World

North Korea Test-Fired Two Missiles But Both Failed, Says US

The US military’s Strategic Command said it tracked two attempted launches, neither of which posed a threat to North America.

North Korean leader Kim Jong Un visits the Paektusan Hero Youth Power Station No. 3 in this undated photo released by the KCNA in Pyongyang on April 23, 2016. Credit: KCNA/via Reuters

North Korean leader Kim Jong Un visits the Paektusan Hero Youth Power Station No. 3 in this undated photo released by the KCNA in Pyongyang on April 23, 2016. Credit: KCNA/via Reuters

Seoul/Washington: North Korea test-fired what appeared to be two intermediate range ballistic missiles on April 28, but both failed, the US military said, in a setback for North Korean leader Kim Jong Un ahead of next week’s ruling party congress.

The isolated nation has conducted a series of missile launches in violation of UN resolutions ahead of the Workers’ Party congress which begins on May 6. South Korea also says North is ready to conduct a new nuclear test at any time.

China said the UN Security Council was working on a response to North Korea‘s latest missile tests, while UN Secretary-General Ban Ki-moon urged Pyongyang to cease “further provocative actions.”

April 28’s tests looked to have been hurried, according to a defence expert in Seoul, and follow a failed launch of a similar missile earlier this month.

The first launch, at about 6:40 a.m. local time (2140 GMT April 27) from near the east coast city of Wonsan, appeared to have been of a Musudan missile with a range of more than 3,000 km (1,800 miles) which crashed within seconds, a South Korean defence ministry official said.

Later, at around 7:26 p.m., the North shot a similar intermediate range missile from the same area, but the launch was also understood to have failed, the official added.

The US military’s Strategic Command said it tracked two attempted launches, neither of which posed a threat to North America.

“Not successful”

“Initial indications reveal the tests were not successful,” said Lieutenant Colonel Martin O’Donnell, a STRATCOM spokesman..

The Musudan missile theoretically has the range to reach any part of Japan and the US territory of Guam. It has never been successfully flight-tested.

A similar missile launched on the April 15 birthday anniversary of Kim’s late grandfather, North Korea‘s founder Kim Il Sung, exploded in what the US Defense Department called a “fiery, catastrophic” failure.

Some experts had predicted that North Korea would wait until it figured out what went wrong in the previous launch before attempting another, a process that could take months.

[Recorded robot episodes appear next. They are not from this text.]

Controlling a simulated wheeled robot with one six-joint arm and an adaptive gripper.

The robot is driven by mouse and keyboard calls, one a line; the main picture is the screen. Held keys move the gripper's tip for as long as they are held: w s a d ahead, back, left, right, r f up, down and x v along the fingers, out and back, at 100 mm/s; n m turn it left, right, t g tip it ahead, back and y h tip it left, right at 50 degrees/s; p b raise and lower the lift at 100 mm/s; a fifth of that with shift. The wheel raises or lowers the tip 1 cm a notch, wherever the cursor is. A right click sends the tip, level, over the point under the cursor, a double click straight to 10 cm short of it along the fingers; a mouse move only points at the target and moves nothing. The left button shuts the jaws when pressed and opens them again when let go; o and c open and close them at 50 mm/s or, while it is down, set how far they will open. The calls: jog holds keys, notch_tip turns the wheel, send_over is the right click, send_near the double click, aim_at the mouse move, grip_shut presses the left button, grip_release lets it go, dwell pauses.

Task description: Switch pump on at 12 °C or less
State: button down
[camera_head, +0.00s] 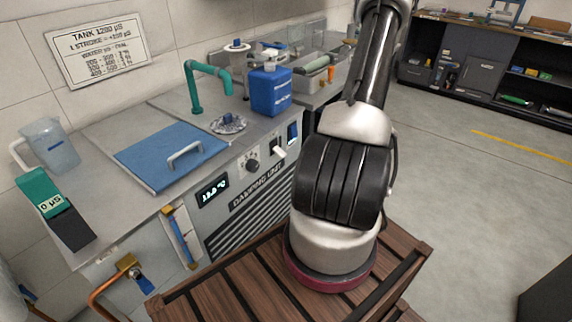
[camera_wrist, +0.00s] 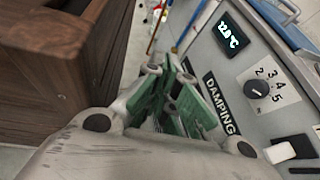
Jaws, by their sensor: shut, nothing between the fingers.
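The damping unit (camera_head: 262,194) is a grey cabinet with a dark display (camera_head: 212,190) on its front. In the wrist view the display (camera_wrist: 229,36) shows a value near 12 to 13 °C; its digits are blurred. A round black knob (camera_head: 252,165) sits right of the display, with scale numbers legible beside the knob in the wrist view (camera_wrist: 257,89). Farther right is a black switch plate with a white lever (camera_head: 279,151), also in the wrist view (camera_wrist: 279,153). No pump label is readable. My gripper (camera_wrist: 180,80) is shut and empty, in front of the panel, apart from the switch.
A blue lid with a handle (camera_head: 157,156), a teal pipe (camera_head: 194,90) and a blue bottle (camera_head: 271,92) are on the cabinet top. A clear jug (camera_head: 49,146) stands at the left. A brown slatted wooden surface (camera_head: 225,286) lies in front. Floor at right is clear.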

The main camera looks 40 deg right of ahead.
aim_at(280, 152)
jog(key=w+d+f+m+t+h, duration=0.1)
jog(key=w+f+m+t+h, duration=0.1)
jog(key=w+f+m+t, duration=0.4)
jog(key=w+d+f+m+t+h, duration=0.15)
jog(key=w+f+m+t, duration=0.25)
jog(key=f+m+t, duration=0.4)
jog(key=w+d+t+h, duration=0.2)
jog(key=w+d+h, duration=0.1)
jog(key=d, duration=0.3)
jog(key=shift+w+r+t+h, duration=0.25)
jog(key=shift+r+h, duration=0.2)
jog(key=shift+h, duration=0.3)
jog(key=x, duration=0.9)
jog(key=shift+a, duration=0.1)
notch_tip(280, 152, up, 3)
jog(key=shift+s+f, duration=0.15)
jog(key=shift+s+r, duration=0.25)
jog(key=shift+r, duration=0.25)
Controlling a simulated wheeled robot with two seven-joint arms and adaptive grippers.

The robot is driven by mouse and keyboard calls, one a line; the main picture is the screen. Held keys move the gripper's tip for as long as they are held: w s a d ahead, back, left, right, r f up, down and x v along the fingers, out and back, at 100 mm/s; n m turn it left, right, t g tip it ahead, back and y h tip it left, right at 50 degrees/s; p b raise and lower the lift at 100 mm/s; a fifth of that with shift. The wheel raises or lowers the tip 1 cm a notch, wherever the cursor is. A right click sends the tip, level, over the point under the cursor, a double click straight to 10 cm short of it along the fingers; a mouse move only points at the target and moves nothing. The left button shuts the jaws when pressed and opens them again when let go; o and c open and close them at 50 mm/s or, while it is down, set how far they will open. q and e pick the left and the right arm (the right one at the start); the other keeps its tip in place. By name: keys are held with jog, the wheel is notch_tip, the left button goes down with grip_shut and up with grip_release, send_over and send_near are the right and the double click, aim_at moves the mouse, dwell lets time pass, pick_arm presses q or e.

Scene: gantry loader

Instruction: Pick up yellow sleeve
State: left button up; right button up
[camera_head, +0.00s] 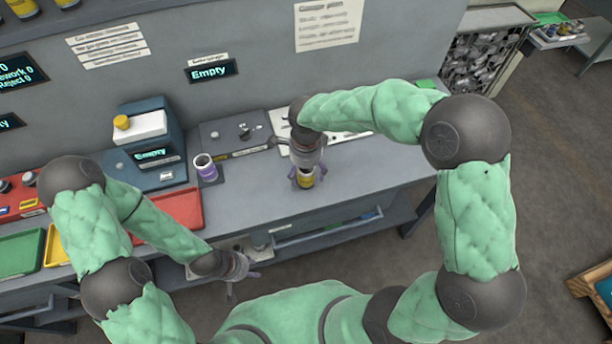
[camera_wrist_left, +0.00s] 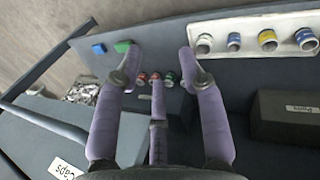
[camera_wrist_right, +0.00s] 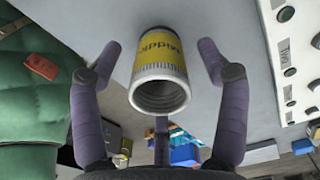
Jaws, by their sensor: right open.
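The yellow sleeve (camera_head: 306,181) stands on the grey bench near its front edge, under my right gripper (camera_head: 304,173). In the right wrist view the sleeve (camera_wrist_right: 160,62) has a yellow label with dark lettering, and its hollow, threaded silver end faces the camera. The purple fingers of my right gripper (camera_wrist_right: 160,66) are open on either side of it, with visible gaps. My left gripper (camera_head: 238,272) is low in front of the bench, away from the sleeve. Its fingers are apart and empty in the left wrist view (camera_wrist_left: 160,68).
A purple-banded sleeve (camera_head: 206,170) stands to the left on the bench. Behind are a blue machine (camera_head: 150,125) and a grey panel (camera_head: 235,133). A red tray (camera_head: 182,210) lies left. In the left wrist view a white rack (camera_wrist_left: 285,25) holds several sleeves.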

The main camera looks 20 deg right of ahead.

Yang Uk, a senior research fellow at the Korea Defence and Security Forum and a policy adviser to the South Korean navy, said the North Koreans appeared to be in a rush to demonstrate a success ahead of the party congress.

“They need to succeed but they keep failing,” he said “They didn’t have enough time to fix or technically modify the system, but just shot them because they were in a hurry.”

US and South Korean officials have expressed concerns that North Korea could attempt a fifth nuclear test in a show of strength ahead of the congress.

“Signs for an imminent fifth nuclear test are being detected ahead of North Korea‘s seventh Party Congress,” South Korean President Park Geun-hye said at a national security meeting on April 28.

The 15-member UNSC met to discuss the latest missile tests at the request of the United States. China’s UN Ambassador Liu Jieyi, president of the council for April, said: “We’re looking at a response from the Security Council.”

Diplomats said the council was likely to issue a statement condemning the latest missile tests.

Japan’s UN Ambassador Motohide Yoshikawa, also a council member, said that during the closed-door meeting “everybody condemned the latest failed launches.”

Ban’s spokesman, Stephane Dujarric, called the actions “extremely troubling.”

Yonhap said the first missile was not detected by South Korean military radar because it did not fly above a few hundred metres, and was spotted by a US satellite.

On April 23, North Korea tested a submarine-launched ballistic missile, which travelled about 30 km (18 miles) off its east coast.

The tests have come in defiance of UNSC sanctions which were strengthened after North Korea‘s last nuclear test in January and a space rocket launch the following month.